VAUGHAN, ON – Ontario’s robust construction market generates almost 26 million cubic metres of excess construction soil every year – enough dirt to fill Toronto’s Rogers Centre 16 times.
About $2 billion is spent annually to manage excess soil – which comes from civil infrastructure projects such as transit, roads, bridges, sewers, watermains and other utilities.

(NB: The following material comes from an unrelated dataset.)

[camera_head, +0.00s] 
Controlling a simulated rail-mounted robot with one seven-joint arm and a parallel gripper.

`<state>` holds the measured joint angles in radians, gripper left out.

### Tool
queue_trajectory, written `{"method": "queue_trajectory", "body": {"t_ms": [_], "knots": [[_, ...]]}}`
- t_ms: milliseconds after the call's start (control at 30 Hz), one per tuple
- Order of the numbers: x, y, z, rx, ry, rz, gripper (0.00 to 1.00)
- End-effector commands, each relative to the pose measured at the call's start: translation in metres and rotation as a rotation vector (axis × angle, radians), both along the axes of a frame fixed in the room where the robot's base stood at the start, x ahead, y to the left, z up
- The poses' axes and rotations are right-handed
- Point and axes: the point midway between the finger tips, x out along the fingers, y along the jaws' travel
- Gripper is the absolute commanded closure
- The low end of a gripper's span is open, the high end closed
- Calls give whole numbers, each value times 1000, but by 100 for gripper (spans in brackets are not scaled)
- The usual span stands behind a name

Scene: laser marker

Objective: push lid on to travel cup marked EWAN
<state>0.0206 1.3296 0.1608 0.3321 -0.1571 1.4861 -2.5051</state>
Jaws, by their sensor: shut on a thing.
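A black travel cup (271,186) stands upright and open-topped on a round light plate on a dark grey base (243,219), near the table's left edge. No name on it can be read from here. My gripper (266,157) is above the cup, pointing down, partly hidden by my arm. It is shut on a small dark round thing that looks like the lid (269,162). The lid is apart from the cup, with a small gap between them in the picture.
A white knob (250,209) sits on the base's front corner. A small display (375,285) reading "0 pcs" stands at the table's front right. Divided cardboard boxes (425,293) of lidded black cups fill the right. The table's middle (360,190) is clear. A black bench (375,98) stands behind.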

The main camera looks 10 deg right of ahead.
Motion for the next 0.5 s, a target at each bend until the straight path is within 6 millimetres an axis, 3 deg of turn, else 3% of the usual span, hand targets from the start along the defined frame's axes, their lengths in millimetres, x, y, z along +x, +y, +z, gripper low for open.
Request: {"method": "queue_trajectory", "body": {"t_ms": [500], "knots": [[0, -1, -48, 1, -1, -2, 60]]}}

Even though most municipal roadways contain only minor amounts of salt from winter road treatment, large quantities of soil are often hauled up to 100 kilometres away to designated dump sites, rather than being reused on site or at other nearby construction sites.

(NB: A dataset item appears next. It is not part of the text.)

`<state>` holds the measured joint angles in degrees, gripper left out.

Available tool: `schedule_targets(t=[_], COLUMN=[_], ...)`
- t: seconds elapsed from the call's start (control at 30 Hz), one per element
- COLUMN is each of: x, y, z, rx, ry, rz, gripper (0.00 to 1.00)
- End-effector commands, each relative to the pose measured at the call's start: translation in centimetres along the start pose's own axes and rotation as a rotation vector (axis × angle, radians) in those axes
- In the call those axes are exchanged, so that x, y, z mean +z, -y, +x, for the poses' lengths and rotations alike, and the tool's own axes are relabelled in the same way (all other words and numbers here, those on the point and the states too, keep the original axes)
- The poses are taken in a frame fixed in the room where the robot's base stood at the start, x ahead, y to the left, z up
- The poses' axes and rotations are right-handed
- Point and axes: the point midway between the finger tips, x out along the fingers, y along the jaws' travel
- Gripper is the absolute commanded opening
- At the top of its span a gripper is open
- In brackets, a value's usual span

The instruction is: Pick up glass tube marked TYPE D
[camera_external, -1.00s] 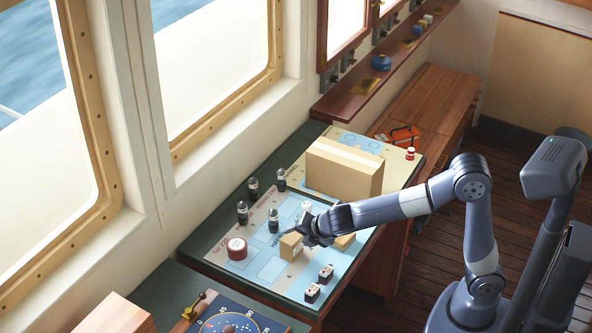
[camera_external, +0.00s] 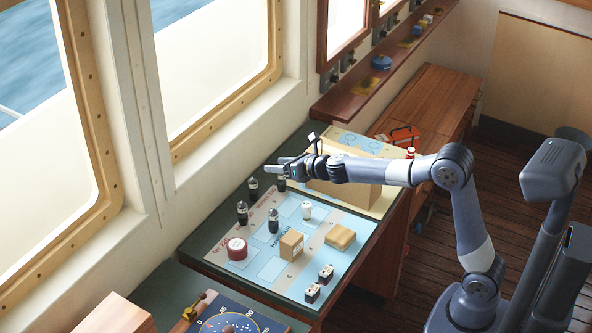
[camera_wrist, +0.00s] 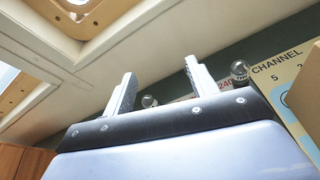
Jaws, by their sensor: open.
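Several dark glass tubes with shiny rounded tops stand on and beside the chart board: a front-left one (camera_external: 242,212), a middle one (camera_external: 273,220), a rear one (camera_external: 253,188) and one partly hidden below my gripper (camera_external: 281,185). Their lettering is too small to read, so I cannot tell which is TYPE D. My gripper (camera_external: 276,168) is open and empty, above the rear tubes near the window wall. In the wrist view, my gripper's fingers (camera_wrist: 160,75) are spread; one tube top (camera_wrist: 149,101) shows between them and another tube (camera_wrist: 239,72) to their right.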

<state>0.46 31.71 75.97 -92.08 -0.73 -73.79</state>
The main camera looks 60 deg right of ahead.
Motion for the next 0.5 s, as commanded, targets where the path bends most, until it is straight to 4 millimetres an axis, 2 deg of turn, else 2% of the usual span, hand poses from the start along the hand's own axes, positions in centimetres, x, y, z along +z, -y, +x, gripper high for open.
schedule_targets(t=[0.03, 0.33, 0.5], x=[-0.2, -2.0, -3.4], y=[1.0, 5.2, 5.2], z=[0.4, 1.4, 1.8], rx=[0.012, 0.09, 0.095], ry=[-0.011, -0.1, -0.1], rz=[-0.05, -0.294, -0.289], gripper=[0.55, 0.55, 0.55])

“Clean excess soil can be more responsibly managed through better upfront planning,” says Andy Manahan, executive director of the Residential and Civil Construction Alliance of Ontario (RCCAO).
“That’s why we co-produced a three-part video series to increase awareness that there are alternatives to the ‘dig, haul long distances and dump’ approach.”

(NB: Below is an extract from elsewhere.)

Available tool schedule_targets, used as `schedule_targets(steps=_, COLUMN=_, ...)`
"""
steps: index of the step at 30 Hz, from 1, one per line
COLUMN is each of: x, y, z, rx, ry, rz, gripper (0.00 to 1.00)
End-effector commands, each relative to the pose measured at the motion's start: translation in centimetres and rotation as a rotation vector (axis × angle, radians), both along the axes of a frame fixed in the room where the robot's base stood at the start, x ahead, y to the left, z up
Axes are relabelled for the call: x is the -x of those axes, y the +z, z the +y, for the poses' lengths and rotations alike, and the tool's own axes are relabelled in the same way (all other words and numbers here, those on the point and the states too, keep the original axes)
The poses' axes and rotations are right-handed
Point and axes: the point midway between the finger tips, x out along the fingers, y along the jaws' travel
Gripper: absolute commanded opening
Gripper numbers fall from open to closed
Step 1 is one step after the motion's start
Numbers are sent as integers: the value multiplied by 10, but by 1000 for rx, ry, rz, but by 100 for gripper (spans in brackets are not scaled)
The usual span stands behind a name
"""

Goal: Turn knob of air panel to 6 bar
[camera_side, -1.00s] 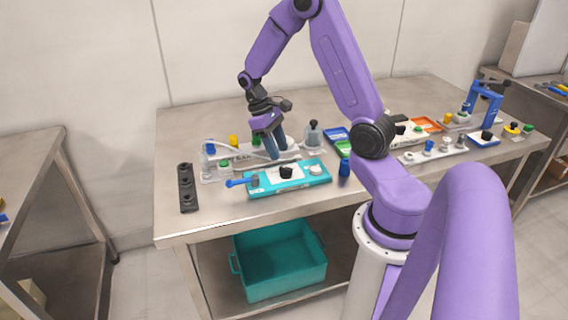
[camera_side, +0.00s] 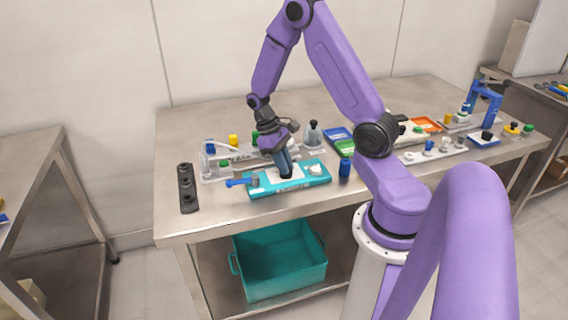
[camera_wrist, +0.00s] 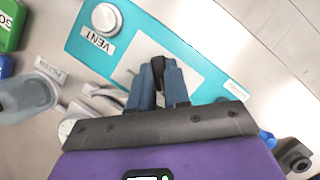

There are a lot of trucks on the road travelling 60 to 100 kilometres to dump excess soil as a waste material – and that is completely wrong, says Giovanni Cautillo, executive director of GTSWCA.
“It’s not a waste – it’s a reusable resource,” Cautillo says. “When municipalities provide guidance to contractors about where soil from local infrastructure projects can be reused, the costs of handling and disposing of soil can be dramatically reduced. Wherever possible, soil should be reused onsite, but if this is not possible, having an approved reuse site within a close distance saves taxpayers money.”
When best management practices are used, there are fewer trucks travelling long distances, causing less wear and tear to the roads – and less traffic congestion. Fewer trucks on the road reduces greenhouse gas emissions, creating a cleaner, healthier environment.
The Ministry of the Environment, Conservation and Parks (MECP) is currently reviewing draft regulations to help improve ways to manage soil on building and infrastructure projects across the province. Manahan says that “a multi-ministry approach – environment, municipal affairs, transportation, infrastructure and others – will also help to achieve a more coordinated effort.”